Find the lines holding the string "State" in the data, then copy all of them.

::::

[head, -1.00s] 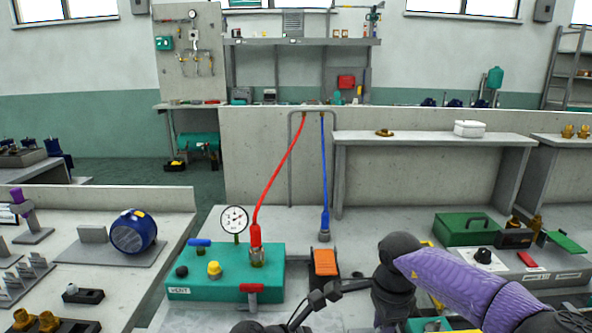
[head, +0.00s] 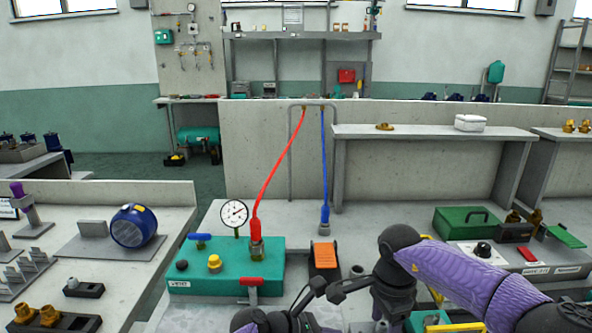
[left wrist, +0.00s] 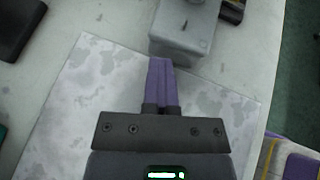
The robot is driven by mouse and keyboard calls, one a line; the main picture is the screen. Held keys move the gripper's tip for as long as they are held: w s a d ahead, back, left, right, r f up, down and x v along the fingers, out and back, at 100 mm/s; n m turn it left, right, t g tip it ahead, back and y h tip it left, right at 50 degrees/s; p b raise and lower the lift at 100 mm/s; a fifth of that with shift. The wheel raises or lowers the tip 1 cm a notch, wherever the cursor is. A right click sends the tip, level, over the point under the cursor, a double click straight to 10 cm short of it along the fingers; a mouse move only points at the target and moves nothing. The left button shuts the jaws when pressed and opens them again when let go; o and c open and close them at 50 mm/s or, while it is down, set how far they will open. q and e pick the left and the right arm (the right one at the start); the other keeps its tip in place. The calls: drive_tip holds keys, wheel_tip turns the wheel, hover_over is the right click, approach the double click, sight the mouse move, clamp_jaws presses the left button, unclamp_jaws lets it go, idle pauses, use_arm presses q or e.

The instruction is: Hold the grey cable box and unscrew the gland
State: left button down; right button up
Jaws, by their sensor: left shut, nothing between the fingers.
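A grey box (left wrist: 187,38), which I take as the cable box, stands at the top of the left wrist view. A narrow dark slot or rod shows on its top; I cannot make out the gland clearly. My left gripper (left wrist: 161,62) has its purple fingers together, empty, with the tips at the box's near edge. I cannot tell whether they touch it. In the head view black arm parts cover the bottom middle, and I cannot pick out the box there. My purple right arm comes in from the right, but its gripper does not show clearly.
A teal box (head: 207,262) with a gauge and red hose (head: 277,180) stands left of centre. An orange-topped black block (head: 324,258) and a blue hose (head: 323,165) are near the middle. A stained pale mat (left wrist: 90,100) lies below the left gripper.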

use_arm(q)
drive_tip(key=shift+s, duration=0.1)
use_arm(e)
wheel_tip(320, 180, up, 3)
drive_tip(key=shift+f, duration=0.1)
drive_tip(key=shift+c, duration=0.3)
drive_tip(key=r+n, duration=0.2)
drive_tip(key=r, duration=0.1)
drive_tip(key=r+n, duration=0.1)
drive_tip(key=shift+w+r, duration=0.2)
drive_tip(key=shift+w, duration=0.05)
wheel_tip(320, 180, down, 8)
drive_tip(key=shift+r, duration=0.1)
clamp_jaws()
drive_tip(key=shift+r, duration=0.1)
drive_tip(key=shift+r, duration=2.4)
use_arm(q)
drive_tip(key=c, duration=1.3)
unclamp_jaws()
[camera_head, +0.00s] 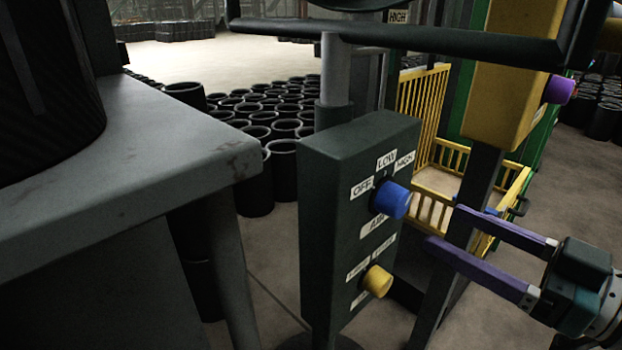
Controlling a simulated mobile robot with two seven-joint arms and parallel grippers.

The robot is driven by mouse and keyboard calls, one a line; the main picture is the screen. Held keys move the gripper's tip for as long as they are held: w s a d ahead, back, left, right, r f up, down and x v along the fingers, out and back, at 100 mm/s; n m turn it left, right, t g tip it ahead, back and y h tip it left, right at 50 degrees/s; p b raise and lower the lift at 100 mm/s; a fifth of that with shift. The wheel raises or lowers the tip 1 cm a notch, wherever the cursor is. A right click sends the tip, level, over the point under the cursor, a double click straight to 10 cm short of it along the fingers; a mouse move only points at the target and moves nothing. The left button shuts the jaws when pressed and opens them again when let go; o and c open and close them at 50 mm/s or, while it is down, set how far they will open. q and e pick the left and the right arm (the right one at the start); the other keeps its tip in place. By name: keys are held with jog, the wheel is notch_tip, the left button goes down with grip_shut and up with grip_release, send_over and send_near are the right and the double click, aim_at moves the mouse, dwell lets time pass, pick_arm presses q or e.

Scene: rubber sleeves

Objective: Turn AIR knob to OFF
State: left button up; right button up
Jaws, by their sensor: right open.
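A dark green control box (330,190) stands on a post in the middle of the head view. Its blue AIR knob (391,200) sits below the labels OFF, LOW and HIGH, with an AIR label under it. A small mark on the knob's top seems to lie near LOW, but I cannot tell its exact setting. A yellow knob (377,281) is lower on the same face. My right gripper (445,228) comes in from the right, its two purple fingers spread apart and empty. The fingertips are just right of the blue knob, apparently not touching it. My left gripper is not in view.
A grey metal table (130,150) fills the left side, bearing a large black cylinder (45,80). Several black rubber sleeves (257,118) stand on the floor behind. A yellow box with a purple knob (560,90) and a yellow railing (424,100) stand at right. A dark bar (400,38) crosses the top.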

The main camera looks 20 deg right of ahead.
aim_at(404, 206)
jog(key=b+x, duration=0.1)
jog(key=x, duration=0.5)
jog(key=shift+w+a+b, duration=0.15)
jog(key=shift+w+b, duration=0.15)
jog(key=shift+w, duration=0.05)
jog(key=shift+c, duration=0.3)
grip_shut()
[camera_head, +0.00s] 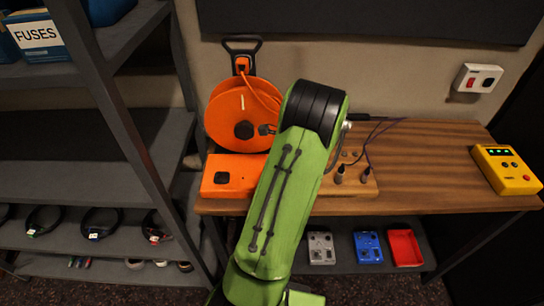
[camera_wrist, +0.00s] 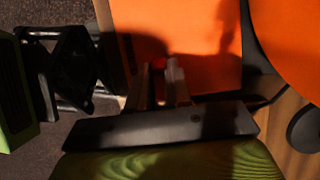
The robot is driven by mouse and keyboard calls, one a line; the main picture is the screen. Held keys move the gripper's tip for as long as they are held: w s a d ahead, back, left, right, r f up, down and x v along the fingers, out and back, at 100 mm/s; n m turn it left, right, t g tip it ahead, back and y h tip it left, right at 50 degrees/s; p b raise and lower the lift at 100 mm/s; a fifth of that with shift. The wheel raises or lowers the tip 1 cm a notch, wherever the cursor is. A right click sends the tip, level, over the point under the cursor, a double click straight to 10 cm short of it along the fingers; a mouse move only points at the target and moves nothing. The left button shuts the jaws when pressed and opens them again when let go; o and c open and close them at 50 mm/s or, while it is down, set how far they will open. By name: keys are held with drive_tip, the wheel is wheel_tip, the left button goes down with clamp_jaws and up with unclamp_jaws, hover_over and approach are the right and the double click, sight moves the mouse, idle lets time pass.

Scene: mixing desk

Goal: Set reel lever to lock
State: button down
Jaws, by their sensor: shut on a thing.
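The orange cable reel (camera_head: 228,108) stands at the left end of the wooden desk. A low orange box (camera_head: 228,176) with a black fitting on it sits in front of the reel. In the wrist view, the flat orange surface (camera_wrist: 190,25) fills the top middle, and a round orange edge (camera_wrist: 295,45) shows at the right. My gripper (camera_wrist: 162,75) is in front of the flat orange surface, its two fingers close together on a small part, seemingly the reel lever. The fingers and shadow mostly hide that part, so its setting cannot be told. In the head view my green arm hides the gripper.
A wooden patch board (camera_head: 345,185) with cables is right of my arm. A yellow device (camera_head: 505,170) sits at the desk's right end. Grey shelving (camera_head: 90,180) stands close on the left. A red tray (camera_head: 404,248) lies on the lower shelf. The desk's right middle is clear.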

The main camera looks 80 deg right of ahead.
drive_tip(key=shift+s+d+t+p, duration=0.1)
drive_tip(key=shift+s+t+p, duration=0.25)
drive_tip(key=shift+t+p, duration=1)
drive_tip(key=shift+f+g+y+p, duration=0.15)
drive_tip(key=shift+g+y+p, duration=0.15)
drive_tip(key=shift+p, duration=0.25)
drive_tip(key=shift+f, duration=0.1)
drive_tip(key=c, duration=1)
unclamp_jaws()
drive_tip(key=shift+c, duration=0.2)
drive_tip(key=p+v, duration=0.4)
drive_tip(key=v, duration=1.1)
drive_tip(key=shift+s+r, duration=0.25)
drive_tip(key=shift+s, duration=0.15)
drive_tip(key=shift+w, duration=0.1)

::::

## Completed exercise
State: left button down; right button up
State: left button up; right button up
State: button down

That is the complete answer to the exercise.